The photographer Berenice Abbott has become world-famous for her documentary "New York Project".
Berenice Abbott, born in Springfield/Ohio in 1898 and baptized by the name "Bernice", moved to New York at the age of 20 after she had finished her studies at the State University in Ohio. Later she said that she had an "instinct" for the metropolis. For some years she made ends met with odd jobs but also as a sculptor and thus came in contact with Man Ray and Marcel Duchamp. In 1921 Berenice Abbott moved to Paris. In Paris she did not only change her name to Berenice simply by adding an "e", but she soon had first success as portrait photographer, alongside a job as assistant in the darkroom at Man Ray's studio. James Joyce, Max Ernst and many more prominent personalities were among those who Berenice Abbott portrayed. The photographer, who was soon known all over Paris, had her first solo exhibition in 1926, opened a photography studio and was among the participants of the famous "Salon Indépendant de la Photographie" in 1928.

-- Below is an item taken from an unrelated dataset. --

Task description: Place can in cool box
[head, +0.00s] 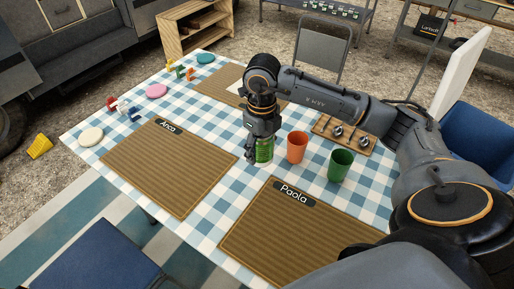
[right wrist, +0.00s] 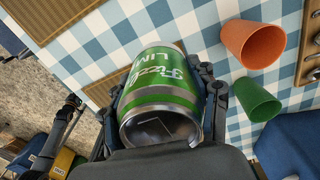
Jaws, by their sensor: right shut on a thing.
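My right gripper (head: 261,146) is shut on a green can (head: 265,153), over the checked table between the two near placemats. In the right wrist view, the can (right wrist: 160,92) lies between both fingers and shows a "Fizz Lime" label and its silver end. I cannot tell whether the can touches the cloth. A blue box (head: 478,128) with a raised white lid (head: 461,75), which looks like the cool box, stands at the far right beyond the table. My arm hides part of it, and its inside is not visible.
An orange cup (head: 297,147) and a green cup (head: 340,165) stand just right of the can. A wooden board (head: 345,134) with metal pieces lies behind them. A grey chair (head: 322,47) stands behind.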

However, an event of another kind was most consequential: Berenice Abbott met Eugène Atget in the French capital and became familiarized with his photographs of Paris. She regarded the more than forty years older man so highly, that she worked on his fame after his death in 1927 by acquiring most of his photographic legacy. Today some 1,400 negatives and 7,800 prints are in possession of the New York's Museum of Modern Art
Berenice Abbott let the much-revered Eugène Atget live on even in her own work: In 1929, back in New York, she was engaged in a photographic documentation of New York after Atget's Parisian model. Initially sponsors were hard to find, so that Berenice Abbott worked only at her own expense, eventually the Federal Art Project promised financial support in 1935. The cycle, completed in 1938, undeniably is Berenice Abbott's main work, in 1939 the anthology was published with the title "Changing New York".
From 1940 on Berenice Abbott, who taught at the New School for Social Research from 1935 to 1958, primarily created scientific photography. In 1991 Berenice Abbott died in Monson at the age of 93.
In 1981 Berenice Abbott was honored with an honorary doctorate from the New School and in 1987 received the ICP Infinity Award for Master of Photography. Among the numerous solo exhibitions of her work, the show at the Chicago Art Institute (1951) and the Museum of Modern Art, New York (1970) are most worthwhile mentioning.